Karya-karya Raden Saleh dikoleksi oleh kolektor dan museum terpandang di Eropa hingga Amerika seperti Museum Louvre di Perancis, Rijksmuseum di Belanda, dan Smithsonian American Art Museum di Amerika Serikat. Galeri Nasional Indonesia juga memiliki koleksi beberapa karya Raden Saleh, salah satunya adalah Kapal Karam Dilanda Badai (c. 1840).
Dikutip dari detikedu, ciri romantisme yang muncul di dalam lukisan-lukisan Raden Saleh yang mengandung paradoks. Misalnya, gambaran keagungan sekaligus kekejaman, cerminan harapan (religiusitas), dan ketidakpastian takdir (dalam realitas).
Melalui karyanya ia menyindir nafsu manusia yang terus mengusik makhluk lain, seperti kebiasaan berburu hewan. Di samping itu, Raden Saleh juga mengusung gagasan tentang kemerdekaan dan kebebasan, kemerdekaan, serta menentang penindasan dalam karya-karyanya. Salah satunya terwujud dalam lukisan Penangkapan Pangeran Diponegoro pada tahun 1857.

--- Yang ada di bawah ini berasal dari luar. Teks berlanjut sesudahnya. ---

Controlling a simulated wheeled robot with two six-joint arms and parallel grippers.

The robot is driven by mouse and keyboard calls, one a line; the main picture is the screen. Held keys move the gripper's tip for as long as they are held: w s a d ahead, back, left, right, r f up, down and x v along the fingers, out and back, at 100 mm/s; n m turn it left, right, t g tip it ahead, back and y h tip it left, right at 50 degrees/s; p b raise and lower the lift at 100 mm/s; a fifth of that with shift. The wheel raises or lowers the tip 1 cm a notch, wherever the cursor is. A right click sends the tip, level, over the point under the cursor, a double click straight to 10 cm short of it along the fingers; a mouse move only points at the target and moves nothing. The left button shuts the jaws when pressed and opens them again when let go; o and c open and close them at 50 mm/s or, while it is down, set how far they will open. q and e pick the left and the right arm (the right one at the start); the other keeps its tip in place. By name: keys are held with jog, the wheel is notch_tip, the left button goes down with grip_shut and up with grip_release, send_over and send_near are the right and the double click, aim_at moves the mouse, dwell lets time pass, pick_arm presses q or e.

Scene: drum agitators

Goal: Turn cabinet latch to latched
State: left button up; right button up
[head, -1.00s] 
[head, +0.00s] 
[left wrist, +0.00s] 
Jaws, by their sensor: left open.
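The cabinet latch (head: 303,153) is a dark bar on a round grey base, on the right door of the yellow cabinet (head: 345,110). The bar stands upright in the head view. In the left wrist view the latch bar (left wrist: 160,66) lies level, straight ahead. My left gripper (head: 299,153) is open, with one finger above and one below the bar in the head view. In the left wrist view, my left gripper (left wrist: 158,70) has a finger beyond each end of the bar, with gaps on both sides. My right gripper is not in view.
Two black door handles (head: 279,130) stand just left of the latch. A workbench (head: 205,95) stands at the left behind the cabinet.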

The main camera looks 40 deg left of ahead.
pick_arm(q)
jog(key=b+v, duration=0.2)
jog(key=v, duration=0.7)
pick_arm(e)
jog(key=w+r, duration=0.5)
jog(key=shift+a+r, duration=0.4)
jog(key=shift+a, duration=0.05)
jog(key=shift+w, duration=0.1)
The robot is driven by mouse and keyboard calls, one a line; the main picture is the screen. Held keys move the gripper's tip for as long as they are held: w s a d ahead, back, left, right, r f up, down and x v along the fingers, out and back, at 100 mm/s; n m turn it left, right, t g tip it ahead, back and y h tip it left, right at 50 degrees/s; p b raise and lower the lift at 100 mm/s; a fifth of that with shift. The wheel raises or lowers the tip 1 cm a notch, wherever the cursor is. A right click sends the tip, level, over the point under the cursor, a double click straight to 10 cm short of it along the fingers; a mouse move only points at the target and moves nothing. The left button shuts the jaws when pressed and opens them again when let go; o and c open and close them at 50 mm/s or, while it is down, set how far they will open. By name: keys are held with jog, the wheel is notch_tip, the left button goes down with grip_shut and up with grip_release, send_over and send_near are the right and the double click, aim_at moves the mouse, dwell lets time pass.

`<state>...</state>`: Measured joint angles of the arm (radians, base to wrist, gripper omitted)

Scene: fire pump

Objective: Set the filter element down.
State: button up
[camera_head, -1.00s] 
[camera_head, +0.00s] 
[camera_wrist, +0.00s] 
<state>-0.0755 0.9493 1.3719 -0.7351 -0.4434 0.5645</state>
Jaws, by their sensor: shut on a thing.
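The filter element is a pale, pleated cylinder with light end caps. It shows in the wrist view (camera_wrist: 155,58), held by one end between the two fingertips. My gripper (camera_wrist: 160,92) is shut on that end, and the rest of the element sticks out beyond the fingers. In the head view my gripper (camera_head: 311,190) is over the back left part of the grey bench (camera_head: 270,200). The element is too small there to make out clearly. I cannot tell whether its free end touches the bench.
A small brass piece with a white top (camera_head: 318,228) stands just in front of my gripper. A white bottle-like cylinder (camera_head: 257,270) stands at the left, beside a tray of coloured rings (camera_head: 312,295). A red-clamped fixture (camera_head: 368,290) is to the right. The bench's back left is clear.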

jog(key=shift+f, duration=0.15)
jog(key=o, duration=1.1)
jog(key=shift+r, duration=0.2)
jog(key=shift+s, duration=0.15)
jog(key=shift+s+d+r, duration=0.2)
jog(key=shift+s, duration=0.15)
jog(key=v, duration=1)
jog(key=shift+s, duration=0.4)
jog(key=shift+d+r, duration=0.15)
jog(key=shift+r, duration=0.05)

Lukisan potret Raden Saleh karya Johann Karl Ulrich Bähr: “Portrait of Prinz Raden Saleh Syarif Bustaman”,1842 Foto: Istimewa
|
Buku Ajar Sejarah Seni Rupa Nusantara oleh Yofita Sandra mengatakan lukisan ini semula dipersembahkan Saleh kepada Raja Willem III, namun pada tahun 1978 kembali dibawa pulang oleh Indonesia.
Berkat karya-karyanya, Raden Saleh juga dianugerahi banyak penghargaan, baik oleh Belanda maupun Indonesia.
Dari Belanda di antaranya seperti bintang Ridder der Order van Eikenkoon (REK), Commandeur met de ster der Frans Joseph Orde (CFJO), Ridder der Koonorde van Pruisen (RKP), dan Ridder van de Witte Valk
Adapun, penghargaan dari Pemerintahan Indonesia diberikan 1969 lewat Departemen Pendidikan dan Kebudayaan secara anumerta berupa Piagam Anugrah Seni sebagai Perintis Seni Lukis di Indonesia.